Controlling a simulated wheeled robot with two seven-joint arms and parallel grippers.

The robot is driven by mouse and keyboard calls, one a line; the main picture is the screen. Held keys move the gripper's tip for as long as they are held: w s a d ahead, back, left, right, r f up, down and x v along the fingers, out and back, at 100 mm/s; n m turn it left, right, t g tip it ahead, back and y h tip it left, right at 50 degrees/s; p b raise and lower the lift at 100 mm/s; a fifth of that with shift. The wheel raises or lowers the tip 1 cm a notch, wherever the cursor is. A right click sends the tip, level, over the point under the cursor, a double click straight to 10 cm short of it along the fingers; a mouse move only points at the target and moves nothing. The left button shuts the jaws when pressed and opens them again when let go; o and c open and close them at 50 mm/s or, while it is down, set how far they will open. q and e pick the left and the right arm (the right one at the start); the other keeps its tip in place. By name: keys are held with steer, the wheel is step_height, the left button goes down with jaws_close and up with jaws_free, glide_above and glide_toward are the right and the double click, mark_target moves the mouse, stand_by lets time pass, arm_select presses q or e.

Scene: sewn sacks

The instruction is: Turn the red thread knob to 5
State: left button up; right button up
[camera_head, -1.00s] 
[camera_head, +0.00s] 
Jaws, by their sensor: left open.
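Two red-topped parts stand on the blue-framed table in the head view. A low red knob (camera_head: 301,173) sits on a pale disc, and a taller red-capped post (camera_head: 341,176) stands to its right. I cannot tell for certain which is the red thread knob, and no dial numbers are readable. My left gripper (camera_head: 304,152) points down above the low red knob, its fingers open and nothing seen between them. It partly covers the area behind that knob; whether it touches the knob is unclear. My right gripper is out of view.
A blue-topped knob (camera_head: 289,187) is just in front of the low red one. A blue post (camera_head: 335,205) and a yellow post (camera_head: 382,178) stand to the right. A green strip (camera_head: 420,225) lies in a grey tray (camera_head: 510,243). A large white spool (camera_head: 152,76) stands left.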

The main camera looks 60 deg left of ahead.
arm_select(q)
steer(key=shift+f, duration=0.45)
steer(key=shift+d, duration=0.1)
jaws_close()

■ Task directions ■
Each line of the material should be duplicated exactly, please.

■ Solution ■
Controlling a simulated wheeled robot with two seven-joint arms and parallel grippers.

The robot is driven by mouse and keyboard calls, one a line; the main picture is the screen. Held keys move the gripper's tip for as long as they are held: w s a d ahead, back, left, right, r f up, down and x v along the fingers, out and back, at 100 mm/s; n m turn it left, right, t g tip it ahead, back and y h tip it left, right at 50 degrees/s; p b raise and lower the lift at 100 mm/s; a fifth of that with shift. The wheel raises or lowers the tip 1 cm a notch, wherever the cursor is. A right click sends the tip, level, over the point under the cursor, a double click straight to 10 cm short of it along the fingers; a mouse move only points at the target and moves nothing. The left button shuts the jaws when pressed and opens them again when let go; o and c open and close them at 50 mm/s or, while it is down, set how far they will open. q and e pick the left and the right arm (the right one at the start); the other keeps its tip in place. By name: keys are held with steer, the wheel is step_height, the left button goes down with jaws_close and up with jaws_free, glide_above and glide_toward are the right and the double click, mark_target moves the mouse, stand_by lets time pass, arm_select presses q or e.

Scene: sewn sacks

The instruction is: Turn the red thread knob to 5
State: left button up; right button up
[camera_head, -1.00s] 
[camera_head, +0.00s] 
Jaws, by their sensor: left open.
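Two red-topped parts stand on the blue-framed table in the head view. A low red knob (camera_head: 301,173) sits on a pale disc, and a taller red-capped post (camera_head: 341,176) stands to its right. I cannot tell for certain which is the red thread knob, and no dial numbers are readable. My left gripper (camera_head: 304,152) points down above the low red knob, its fingers open and nothing seen between them. It partly covers the area behind that knob; whether it touches the knob is unclear. My right gripper is out of view.
A blue-topped knob (camera_head: 289,187) is just in front of the low red one. A blue post (camera_head: 335,205) and a yellow post (camera_head: 382,178) stand to the right. A green strip (camera_head: 420,225) lies in a grey tray (camera_head: 510,243). A large white spool (camera_head: 152,76) stands left.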

The main camera looks 60 deg left of ahead.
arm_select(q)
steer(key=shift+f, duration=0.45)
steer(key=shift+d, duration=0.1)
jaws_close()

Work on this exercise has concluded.